[Required task]:
Below is a listing. Quote from it, exactly, the lines from the one containing "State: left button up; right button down" down to the one containing "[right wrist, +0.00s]", both ends included, and nothing else.

------ Stored records

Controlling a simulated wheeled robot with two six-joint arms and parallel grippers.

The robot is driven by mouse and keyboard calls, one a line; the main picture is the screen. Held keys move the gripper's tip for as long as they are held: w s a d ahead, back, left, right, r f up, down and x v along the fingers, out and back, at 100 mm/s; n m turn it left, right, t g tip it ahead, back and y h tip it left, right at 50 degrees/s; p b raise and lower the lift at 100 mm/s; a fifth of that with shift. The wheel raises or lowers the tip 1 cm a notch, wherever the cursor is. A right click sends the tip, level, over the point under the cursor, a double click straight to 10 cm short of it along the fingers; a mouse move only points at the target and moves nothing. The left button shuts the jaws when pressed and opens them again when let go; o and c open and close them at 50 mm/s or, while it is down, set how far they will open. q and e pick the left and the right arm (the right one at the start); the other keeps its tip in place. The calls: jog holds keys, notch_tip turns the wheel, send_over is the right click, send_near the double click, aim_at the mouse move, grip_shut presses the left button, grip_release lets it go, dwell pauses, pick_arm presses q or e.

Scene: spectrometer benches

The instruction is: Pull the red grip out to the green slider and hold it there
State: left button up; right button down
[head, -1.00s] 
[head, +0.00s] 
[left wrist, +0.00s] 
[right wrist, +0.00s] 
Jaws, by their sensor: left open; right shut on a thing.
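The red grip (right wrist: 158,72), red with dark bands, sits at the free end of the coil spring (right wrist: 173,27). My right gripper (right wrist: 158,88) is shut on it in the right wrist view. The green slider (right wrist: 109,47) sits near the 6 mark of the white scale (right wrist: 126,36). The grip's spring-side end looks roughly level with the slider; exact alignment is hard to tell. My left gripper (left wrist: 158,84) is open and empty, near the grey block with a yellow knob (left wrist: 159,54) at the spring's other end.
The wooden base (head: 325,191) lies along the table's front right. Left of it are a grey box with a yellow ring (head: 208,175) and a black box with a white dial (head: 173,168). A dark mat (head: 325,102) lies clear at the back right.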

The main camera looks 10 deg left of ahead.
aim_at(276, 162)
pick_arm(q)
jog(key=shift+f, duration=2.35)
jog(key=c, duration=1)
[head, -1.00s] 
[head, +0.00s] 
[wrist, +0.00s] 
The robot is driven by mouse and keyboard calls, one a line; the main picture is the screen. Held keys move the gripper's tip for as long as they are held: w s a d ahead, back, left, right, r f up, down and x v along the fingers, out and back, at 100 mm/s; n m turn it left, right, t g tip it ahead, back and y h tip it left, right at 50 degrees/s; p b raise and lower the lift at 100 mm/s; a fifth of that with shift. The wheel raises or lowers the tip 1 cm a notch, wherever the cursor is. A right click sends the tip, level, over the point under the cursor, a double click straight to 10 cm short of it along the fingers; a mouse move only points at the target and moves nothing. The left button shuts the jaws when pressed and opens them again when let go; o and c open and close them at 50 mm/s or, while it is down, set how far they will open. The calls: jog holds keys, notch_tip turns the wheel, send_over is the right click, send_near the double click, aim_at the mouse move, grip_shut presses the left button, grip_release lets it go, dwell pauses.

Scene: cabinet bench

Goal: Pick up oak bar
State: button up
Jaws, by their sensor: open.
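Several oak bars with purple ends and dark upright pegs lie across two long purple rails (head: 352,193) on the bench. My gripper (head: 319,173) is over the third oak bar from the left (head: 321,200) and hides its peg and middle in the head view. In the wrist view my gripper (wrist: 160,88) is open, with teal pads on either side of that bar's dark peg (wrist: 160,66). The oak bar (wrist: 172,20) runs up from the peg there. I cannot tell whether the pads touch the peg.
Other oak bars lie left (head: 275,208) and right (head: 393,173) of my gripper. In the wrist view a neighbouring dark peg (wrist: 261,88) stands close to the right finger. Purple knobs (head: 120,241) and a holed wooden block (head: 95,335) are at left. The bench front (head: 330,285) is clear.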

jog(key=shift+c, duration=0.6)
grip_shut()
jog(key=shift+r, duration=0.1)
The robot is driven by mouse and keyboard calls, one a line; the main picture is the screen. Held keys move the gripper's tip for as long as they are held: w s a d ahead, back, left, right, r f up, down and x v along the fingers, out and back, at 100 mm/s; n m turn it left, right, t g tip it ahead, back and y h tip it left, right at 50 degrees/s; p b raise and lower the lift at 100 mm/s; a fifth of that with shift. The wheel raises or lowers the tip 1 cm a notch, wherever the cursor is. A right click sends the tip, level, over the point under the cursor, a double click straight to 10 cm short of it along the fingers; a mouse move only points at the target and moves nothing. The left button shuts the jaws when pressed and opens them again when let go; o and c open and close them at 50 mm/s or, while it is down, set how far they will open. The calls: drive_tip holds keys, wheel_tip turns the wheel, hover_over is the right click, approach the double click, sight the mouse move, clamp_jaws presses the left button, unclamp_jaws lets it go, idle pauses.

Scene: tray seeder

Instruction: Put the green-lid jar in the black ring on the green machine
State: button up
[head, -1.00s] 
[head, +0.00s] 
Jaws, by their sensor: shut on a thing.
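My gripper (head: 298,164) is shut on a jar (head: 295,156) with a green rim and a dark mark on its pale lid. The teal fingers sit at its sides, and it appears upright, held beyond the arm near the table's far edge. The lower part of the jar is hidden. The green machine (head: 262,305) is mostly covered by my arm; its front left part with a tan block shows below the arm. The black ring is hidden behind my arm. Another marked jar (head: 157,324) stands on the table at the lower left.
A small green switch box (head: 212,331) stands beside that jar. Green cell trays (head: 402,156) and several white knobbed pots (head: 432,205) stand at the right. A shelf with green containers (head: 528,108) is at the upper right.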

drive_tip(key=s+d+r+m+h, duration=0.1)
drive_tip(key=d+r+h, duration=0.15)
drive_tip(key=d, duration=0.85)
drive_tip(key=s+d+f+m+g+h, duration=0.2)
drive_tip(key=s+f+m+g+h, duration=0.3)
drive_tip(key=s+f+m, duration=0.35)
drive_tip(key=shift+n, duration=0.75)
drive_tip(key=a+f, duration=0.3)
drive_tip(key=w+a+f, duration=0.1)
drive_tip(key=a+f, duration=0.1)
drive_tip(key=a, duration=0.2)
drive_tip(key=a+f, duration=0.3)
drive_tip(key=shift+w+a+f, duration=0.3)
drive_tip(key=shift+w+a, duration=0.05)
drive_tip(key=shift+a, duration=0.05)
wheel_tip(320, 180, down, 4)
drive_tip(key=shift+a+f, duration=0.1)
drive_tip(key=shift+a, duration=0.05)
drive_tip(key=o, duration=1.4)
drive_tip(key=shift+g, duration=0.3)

------------

[Full output]:
State: left button up; right button down
[head, -1.00s] 
[head, +0.00s] 
[left wrist, +0.00s] 
[right wrist, +0.00s] 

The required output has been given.